Memo to Bernie Sanders: Conservatives Also Oppose Corporate Welfare

At a panel on Thursday at the Conservative Political Action Conference (CPAC), scholars and journalists channeled one of Bernie Sanders' key issues in attacking corporate welfare. Only they didn't call for socialism or more government to rein in corporations -- instead, they backed the founders' vision of limited government to remove the crony connections between big business and big government.

Tim Carney, senior political columnist at the Washington Examiner, openly declared that "Bernie Sanders is right -- the economy is rigged, but by big business and big government." He called for more limitations on government, as opposed to more expansive government to rein in big business.

The problem is often referred to as "crony capitalism" or "cronyism." It refers to the practice of big businesses courting the government for special favors. The villains are lobbyists, and typically the heroes are lawmakers who do not accept their money (Sanders -- and even Donald Trump -- has played on this theme). As Allison Fraser, managing director of research and policy at the Charles Koch Institute, put it: "There's a whole racket of [lobbying] firms making promises to businesses on behalf of government."

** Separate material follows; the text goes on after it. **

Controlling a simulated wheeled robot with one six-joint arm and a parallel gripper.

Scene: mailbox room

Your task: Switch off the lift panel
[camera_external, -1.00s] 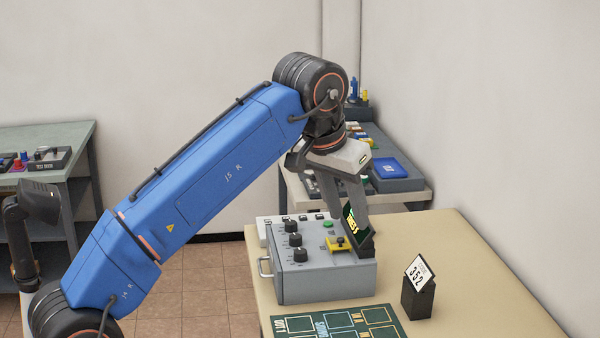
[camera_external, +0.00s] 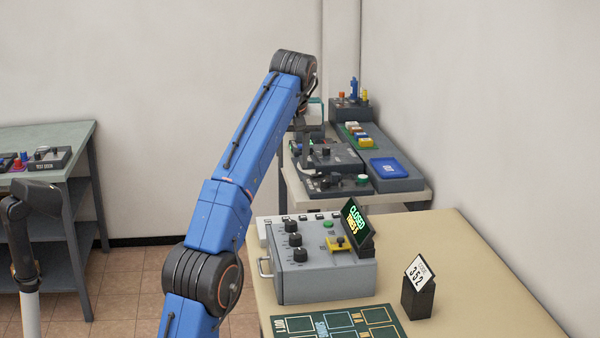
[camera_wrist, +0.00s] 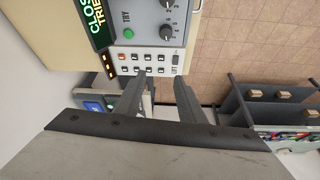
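A grey control box (camera_external: 325,283) with black knobs, a green button and a yellow part stands on the near table. Its display (camera_external: 357,222) reads CLOSED.
The back table (camera_external: 415,196) holds several dark control panels (camera_external: 335,157) and a blue tray (camera_external: 389,168). A number card (camera_external: 419,272) on a black stand and a green mat (camera_external: 335,326) lie on the near table. A side bench (camera_external: 50,135) stands at left.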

Often, however, candidates who are most vocal about opposing crony capitalism end up supporting it, by encouraging a larger government with more regulations. As Fraser pointed out, "in trying to fix problems, regulators in big government often create more problems." They also back complex regulation, which tends to incentivize businesses to get in bed with government, to help navigate the laws.

The 2008 bailout was not an anomaly, noted Peter Schweizer, president of the Government Accountability Institute and author of the recent book Clinton Cash: The Untold Story of How and Why Foreign Governments and Businesses Helped Make Bill and Hillary Rich. He listed earlier bailouts and financial incentives given to the banking industry in the past, declaring that "the financial system is not a free market system."

Nevertheless, crony capitalism does not necessarily benefit the big businesses involved. Schweitzer pointed out that the marriage between big business and big government cuts both ways: "To the extent that government can do something for you, they can do something to you." Matt Mitchell, senior research fellow at the Mercatus Center at George Mason University, quipped, "With government shekels come government shackles."